BTW, this is just a few simple version of what llvm-mca -timeline view does:
Timeline view simulates a simple CPU pipeline, and with -dispatch=4 -mcpu=Skylake it's pretty close to Skylake. Unfortunately, llcm-mca models "unlimited retire bandwidth" so if 100 instructions all become eligible in the same cycle, it will retire all 100. So it's not too helpful here in any cases where it would retire more than 4 per cycle (but it works for this example because that doesn't happen due to the dep chains).
I didn't find any argument you can pass to limit retire bandwidth. In practice this is not a problem for most performance-oriented investigation because the retire limit isn't really a bottleneck, so reported performance from the tool is likely to be the same even though it simulates unlimited bandwidth.
I fixed the typo, but also tried to improve the way cycles are accounted, adding two columns in support of that. If you have a moment can you check out:
Coincidentally, this recent HN post also contains a fine introduction to processor internals of this sort: https://gamozolabs.github.io/metrology/2019/08/19/sushi_roll.... I know you (BeeOnRope) don't need the introductory parts, but you might appreciate the meat of his post.
Yes, I've read and it have been thinking about how to do this kind of synchronized counter reading from userspace, where it would be easier to access (even if you wanted to go the kernel route, this kernel is not publicly available).
I really like this way of displaying per-cycle information from the performance counters. Very cool.
As a degenerate case, can anyone design a simple 'meta machine' or constraint-set in the instructions which imposes specific costs on the interrupt decision logic? Can one code to this? Is this useful or just entertaining?
It might (for instance) be analogous to designing solutions which fit in L1 cache, for the outcome in time to execute.
Or it might affect the side channel consequences of some forms of crypto.
(or am I missing the obvious "this is in fact, how it works" answer. I am sure I recall in simpler times reading that writing interrupt handlers demanded some consideration of what was fixed or mutable in the throw)
One thing I have noticed with statistical profilers is that conditional jumps tend to be highlighted a lot.
On the other hand, if I can massage the compiler into using CMOV instead of e.g. JNE, I often end up with much faster code, so the clustering around that instruction ends up being useful sometimes anyways.

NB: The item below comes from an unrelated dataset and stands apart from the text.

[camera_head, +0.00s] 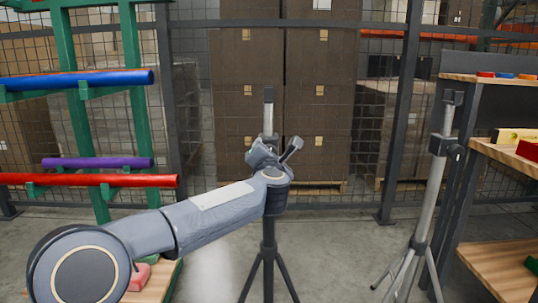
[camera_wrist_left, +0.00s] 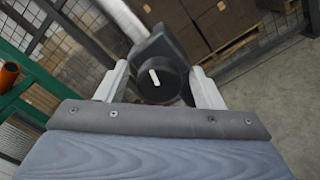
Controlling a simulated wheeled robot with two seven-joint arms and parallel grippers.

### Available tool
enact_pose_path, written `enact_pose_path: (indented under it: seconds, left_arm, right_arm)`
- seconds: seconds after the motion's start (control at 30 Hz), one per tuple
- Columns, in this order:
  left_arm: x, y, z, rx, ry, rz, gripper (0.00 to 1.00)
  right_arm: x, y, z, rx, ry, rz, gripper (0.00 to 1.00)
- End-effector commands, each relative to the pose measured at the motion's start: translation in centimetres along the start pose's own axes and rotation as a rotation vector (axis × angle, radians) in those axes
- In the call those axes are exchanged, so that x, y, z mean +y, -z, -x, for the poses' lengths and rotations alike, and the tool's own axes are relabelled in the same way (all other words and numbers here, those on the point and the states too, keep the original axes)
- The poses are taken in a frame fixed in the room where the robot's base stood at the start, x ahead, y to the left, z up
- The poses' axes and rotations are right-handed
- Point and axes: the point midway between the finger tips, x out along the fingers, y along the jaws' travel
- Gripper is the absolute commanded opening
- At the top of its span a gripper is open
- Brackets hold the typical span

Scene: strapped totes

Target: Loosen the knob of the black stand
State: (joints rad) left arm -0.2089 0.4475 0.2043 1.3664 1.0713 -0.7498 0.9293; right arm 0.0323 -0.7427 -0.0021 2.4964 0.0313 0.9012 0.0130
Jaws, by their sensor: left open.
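The black stand (camera_head: 268,240) stands upright in the middle of the head view, with dark legs and a pale upper post topped by a dark head. My left arm reaches across to it, and my left gripper (camera_head: 272,155) is at its collar. In the left wrist view the round black knob (camera_wrist_left: 158,86), with a white bar mark, sits between the two fingers of my left gripper (camera_wrist_left: 160,66). The fingers are open, with gaps seen on both sides of the knob. In the head view the knob is hidden behind my gripper. My right gripper is not in view.
A silver-legged stand (camera_head: 432,185) is at the right, beside a wooden shelf (camera_head: 500,153) with small coloured parts. A green rack (camera_head: 130,60) with blue, purple and red tubes is at the left. A mesh fence and stacked boxes (camera_head: 320,80) are behind.

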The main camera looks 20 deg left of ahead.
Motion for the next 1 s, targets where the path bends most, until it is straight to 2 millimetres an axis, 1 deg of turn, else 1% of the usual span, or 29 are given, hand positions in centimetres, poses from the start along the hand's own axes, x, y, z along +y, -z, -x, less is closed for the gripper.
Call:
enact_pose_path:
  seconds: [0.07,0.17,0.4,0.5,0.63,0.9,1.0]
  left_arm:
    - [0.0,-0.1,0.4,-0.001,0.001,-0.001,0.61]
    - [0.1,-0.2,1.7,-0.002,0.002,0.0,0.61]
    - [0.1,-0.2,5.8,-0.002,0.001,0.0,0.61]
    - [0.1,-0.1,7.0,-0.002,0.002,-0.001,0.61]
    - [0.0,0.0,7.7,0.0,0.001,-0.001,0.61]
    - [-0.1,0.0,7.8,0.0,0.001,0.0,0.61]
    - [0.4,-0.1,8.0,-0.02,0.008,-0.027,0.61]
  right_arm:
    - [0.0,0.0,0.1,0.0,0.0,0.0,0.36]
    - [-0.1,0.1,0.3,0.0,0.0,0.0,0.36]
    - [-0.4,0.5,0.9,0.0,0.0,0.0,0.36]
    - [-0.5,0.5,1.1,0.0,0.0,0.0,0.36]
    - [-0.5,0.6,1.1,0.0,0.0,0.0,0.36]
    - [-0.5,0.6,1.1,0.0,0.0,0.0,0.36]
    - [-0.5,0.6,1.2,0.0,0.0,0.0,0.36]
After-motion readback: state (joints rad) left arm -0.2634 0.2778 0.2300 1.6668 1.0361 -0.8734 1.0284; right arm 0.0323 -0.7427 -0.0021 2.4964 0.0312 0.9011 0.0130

I think that's an indication that the branch has a non-negligible branch misprediction rate. A mispredicts means the branch will often sit at the head of ROB as recovery happens, so will be heavily represented in the samples. That's also consistent with cmov providing a good speedup: that usually means the underlying branches were hard to predict (otherwise cmov usually ends up slower).
In this post I don't find any particular clusterting around branches, but they are all predicted essentially 100% of the time, so that's not surprising.
Out of curiosity, how have you managed to do that? I've noticed even with GCC or Clang's -O3 option I'm still getting jumps rather than conditional moves.
Clang\LLVM has some heuristics where it will convert cmovs generated by earlier passes back in to jumps https://reviews.llvm.org/D34769. Also the compilers can't always prove its safe to evaluate both sides of a ternary operator which would be needed to use a cmov.
Here's a compiler explorer sample for clang and GCC that shows all these problems https://godbolt.org/z/IpZfZv, you change the -x86-cmov-converter option to true re-enable clangs cmov converter which will disable cmov in the last function.
Yeah I have spent a long time fighting to get cmov into code that wants it.
The cmov1 case in your example ends up getting a cmov1 because the compiler was able to apply the cmov to the pointer rather than to the read value (essentially transforming it to `return (cond ? v1 : v2)->i`).
It's fragile though, if you change it a bit it stops working:
It isn't clear if it stops because the heuristics aren't in favor any more (you'd need 2 cmov-y things to handle the +1), or because the compiler no longer sees the transformation is possible at all.
gcc even fails if you add +1 to both sides which should be almost as simple as the original:
I have tried to use the "unconditionally deference" trick many times to convince a cmov, but it seems it doesn't always work because the compiler might re-optimize it back to only doing the read inside the branch/conditional, so later phases don't see the read as safe.
I was using SBCL[1], not GCC nor clang. For that I found that a very short case statement with trivial expressions seems to work. e.g. in a UTF-8 decoder, masking the bits and then having a case statement rather than an if/then/else (i.e. COND in lisp) construct on them.
As another side note, for the UTF-8 decoder case, it was easy to make ASCII-only text fairly fast with the jumps (it's trivial for the branch predictor), but mixed text suffered greatly.
It seems like you could also model this mentally (although I'm not sure you could instrument it) as: "On receiving an interrupt, do not give any more instructions to the execution units; wait for execution to drain, then transfer control flow to the interrupt handler, and mark the instruction after the last drained instruction as the interrupt return point."